__Given instruction__:
Print the records below from the first line through the line containing "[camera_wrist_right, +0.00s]", both included, word for word.

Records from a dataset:
--

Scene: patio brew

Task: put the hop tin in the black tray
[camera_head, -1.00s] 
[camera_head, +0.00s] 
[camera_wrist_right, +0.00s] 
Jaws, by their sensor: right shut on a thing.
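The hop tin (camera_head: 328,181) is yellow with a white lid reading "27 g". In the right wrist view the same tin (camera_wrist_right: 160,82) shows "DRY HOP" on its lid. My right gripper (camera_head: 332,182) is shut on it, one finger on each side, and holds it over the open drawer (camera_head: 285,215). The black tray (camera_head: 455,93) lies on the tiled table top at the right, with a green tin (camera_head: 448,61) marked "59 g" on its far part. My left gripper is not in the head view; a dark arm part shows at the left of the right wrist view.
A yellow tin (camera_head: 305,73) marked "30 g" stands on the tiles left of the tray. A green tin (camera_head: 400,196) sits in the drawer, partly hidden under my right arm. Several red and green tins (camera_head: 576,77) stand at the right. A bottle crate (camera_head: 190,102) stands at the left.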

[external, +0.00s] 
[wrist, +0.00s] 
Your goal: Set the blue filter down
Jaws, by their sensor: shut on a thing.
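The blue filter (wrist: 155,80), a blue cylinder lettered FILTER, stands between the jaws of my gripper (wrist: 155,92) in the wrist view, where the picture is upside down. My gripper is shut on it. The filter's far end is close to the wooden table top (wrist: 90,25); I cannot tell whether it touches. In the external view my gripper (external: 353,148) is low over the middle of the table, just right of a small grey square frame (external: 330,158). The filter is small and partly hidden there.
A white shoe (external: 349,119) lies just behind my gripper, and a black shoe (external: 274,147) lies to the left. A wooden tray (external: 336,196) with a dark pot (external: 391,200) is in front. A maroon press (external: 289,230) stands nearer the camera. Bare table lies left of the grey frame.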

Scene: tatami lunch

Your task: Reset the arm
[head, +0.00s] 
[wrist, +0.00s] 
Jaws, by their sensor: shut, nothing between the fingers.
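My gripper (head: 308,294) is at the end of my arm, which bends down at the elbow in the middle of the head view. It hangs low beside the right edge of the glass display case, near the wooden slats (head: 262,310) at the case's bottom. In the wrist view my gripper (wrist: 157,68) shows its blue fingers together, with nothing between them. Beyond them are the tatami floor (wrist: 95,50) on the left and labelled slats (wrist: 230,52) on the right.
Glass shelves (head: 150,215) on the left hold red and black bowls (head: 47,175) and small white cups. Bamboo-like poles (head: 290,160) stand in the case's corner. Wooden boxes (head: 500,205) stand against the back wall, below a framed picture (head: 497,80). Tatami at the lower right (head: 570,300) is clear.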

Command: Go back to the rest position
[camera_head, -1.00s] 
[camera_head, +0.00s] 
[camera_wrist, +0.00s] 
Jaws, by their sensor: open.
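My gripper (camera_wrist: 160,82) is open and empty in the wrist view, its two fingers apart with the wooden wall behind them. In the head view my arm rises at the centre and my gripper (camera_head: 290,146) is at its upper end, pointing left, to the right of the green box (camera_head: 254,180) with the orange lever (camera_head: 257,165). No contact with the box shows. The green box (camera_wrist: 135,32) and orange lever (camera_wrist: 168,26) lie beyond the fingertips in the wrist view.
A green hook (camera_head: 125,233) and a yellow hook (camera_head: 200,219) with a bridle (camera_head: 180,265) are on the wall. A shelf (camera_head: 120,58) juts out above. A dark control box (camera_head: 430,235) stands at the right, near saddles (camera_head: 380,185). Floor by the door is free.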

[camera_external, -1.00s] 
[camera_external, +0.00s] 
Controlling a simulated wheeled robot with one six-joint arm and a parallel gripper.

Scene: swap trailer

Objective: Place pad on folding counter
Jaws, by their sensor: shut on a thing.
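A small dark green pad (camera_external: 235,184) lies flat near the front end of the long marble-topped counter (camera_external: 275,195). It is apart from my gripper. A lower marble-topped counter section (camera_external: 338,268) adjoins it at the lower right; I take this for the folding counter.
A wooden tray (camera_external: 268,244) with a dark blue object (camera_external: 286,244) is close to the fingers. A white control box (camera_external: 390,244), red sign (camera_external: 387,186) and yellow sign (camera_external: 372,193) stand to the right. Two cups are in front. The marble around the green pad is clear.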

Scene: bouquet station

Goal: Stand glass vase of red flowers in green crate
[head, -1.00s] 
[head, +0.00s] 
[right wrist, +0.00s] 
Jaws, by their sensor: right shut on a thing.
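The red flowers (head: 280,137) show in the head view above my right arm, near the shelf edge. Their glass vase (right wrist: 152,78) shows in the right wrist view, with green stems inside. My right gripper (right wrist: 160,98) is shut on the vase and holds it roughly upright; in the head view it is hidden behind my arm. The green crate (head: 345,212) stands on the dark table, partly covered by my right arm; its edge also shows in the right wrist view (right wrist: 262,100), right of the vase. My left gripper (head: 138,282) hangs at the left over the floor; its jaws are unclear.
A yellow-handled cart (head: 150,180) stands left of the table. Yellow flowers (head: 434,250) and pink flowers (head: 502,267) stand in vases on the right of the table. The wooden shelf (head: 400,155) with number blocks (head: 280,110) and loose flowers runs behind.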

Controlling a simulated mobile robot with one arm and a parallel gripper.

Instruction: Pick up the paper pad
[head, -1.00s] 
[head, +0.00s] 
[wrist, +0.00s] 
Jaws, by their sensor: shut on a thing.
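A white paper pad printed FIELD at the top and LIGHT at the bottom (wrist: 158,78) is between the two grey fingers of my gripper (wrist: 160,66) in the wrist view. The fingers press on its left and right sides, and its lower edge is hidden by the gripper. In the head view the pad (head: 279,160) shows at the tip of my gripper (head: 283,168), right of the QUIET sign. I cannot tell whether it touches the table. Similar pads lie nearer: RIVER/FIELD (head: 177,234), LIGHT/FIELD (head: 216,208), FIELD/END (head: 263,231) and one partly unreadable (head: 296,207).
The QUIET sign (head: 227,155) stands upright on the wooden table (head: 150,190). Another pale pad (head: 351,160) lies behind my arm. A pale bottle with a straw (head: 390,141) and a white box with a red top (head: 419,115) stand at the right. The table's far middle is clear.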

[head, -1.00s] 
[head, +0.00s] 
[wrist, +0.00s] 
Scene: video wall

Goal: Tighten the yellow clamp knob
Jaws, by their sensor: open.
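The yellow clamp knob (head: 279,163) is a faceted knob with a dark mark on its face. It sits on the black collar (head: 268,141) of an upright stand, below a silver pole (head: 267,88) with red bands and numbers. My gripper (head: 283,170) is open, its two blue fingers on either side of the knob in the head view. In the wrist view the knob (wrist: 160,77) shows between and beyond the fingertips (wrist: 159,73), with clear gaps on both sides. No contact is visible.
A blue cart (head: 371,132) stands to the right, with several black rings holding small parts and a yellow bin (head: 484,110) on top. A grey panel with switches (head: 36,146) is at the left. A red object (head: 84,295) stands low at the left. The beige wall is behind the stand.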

--

__The output__:
Scene: patio brew

Task: put the hop tin in the black tray
[camera_head, -1.00s] 
[camera_head, +0.00s] 
[camera_wrist_right, +0.00s] 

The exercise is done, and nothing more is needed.